Jenkins has required Java 11 or newer since 2.361.1 LTS (released on September 7, 2022) and has supported Java 17 since 2.346.1 LTS (released on June 16, 2022). At the time, more users were running Jenkins on Java 8 than on Java 11, and a negligible number of users were running Jenkins on Java 17. In recent months, usage of Java 11 has surpassed usage of Java 8, and usage of Java 17 has entered a phase of rapid adoption:

JVMS by date as of November 2022

With all known production issues on Java 17 resolved, we continue to encourage users to upgrade to Java 17, particularly in light of the fact that many Java vendors plan to stop providing free public updates for Java 11 on or after October 2024. Report any issues running on Java 17 in JENKINS-67908. The Versions Node Monitors plugin, which helps keep track of Java versions across agents, has also been recently updated.

👷 Changes for plugin developers

With the migration to Java 11 now well underway for both end users and Jenkins core alike, the focus has shifted to the plugin development toolchain. With the developer documentation now recommending 2.361.4 as a baseline for plugins, this raises the question about when to require Java 11 for plugin development.

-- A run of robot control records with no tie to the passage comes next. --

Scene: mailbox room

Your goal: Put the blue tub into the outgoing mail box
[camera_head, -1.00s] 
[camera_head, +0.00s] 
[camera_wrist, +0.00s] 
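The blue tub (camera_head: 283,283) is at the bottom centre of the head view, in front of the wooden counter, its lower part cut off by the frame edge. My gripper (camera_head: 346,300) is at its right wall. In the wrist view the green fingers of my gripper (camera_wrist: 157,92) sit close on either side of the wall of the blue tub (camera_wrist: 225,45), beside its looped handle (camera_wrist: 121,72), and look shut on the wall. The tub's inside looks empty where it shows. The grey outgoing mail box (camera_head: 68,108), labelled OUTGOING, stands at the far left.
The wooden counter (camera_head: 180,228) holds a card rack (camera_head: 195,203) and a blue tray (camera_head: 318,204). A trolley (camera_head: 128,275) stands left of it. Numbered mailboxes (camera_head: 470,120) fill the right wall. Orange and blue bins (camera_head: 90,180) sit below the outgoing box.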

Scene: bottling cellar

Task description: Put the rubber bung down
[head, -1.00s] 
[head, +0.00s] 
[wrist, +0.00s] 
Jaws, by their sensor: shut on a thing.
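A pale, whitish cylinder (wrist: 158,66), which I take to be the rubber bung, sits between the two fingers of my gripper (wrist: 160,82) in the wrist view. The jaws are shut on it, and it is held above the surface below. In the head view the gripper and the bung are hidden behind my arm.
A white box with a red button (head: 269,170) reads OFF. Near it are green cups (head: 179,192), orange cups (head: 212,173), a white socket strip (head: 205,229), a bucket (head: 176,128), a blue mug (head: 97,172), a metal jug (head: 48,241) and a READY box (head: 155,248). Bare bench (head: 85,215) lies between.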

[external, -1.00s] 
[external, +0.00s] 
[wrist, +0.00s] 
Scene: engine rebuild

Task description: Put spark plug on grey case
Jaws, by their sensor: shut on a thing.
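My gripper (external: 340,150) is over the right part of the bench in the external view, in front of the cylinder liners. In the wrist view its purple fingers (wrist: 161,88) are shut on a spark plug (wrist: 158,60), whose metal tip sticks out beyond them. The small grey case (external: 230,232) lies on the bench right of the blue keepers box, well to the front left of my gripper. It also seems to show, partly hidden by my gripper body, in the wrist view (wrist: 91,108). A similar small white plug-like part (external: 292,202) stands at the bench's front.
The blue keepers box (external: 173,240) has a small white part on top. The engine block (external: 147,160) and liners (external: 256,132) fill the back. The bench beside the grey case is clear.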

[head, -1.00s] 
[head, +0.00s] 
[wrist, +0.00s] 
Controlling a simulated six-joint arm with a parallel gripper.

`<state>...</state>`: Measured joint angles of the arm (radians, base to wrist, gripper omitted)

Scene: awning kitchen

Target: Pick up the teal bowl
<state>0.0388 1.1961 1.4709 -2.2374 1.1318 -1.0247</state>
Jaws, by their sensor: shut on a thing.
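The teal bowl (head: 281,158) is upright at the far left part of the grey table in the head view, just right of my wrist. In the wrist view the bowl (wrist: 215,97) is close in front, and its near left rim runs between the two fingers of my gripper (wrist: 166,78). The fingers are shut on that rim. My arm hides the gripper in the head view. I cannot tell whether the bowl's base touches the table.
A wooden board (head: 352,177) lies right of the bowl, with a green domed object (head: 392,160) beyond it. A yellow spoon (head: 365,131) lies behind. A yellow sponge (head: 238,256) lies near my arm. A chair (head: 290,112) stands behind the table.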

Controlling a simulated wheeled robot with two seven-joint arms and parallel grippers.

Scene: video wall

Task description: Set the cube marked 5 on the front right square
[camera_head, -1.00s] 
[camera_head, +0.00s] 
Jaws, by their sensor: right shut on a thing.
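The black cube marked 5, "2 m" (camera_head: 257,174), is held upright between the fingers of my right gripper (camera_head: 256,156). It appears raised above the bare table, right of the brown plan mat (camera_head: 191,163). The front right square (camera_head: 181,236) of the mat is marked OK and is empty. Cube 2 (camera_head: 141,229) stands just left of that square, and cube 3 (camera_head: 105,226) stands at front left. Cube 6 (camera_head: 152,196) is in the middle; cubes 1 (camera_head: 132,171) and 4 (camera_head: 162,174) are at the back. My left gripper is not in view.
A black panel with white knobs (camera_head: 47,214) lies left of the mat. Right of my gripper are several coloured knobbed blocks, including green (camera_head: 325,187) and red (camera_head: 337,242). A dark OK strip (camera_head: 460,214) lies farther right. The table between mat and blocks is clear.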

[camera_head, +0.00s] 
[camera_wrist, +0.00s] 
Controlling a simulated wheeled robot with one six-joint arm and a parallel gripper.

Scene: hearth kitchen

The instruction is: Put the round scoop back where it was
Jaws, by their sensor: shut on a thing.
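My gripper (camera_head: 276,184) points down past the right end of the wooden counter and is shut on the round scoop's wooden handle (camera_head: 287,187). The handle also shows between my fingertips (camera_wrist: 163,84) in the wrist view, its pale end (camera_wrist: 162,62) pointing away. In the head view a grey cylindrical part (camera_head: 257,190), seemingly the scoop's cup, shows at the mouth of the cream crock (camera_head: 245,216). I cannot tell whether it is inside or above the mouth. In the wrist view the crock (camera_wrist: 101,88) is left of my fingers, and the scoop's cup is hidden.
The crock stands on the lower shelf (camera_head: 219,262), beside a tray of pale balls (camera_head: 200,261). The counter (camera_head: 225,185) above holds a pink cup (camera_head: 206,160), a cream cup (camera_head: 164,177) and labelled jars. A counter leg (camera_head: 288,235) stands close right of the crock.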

Historically the Jenkins project has supported old baselines for a long time in the plugin build toolchain, with recent versions of the plugin build toolchain supporting baselines up to two (2) years old. This provides a high degree of flexibility for plugin maintainers and ultimately end users. For the reasons given on the developer mailing list, however, this level of compatibility could not be preserved throughout the transition to Java 11. We therefore took the decision to require a baseline of 2.361 or newer for plugins in recent releases of the plugin build toolchain, about a year ahead of our usual timeline. This unusually aggressive timeline does not represent a change in policy for the Jenkins project but is rather an exception to the rule to facilitate migration to a number of breaking changes in the upstream Java community.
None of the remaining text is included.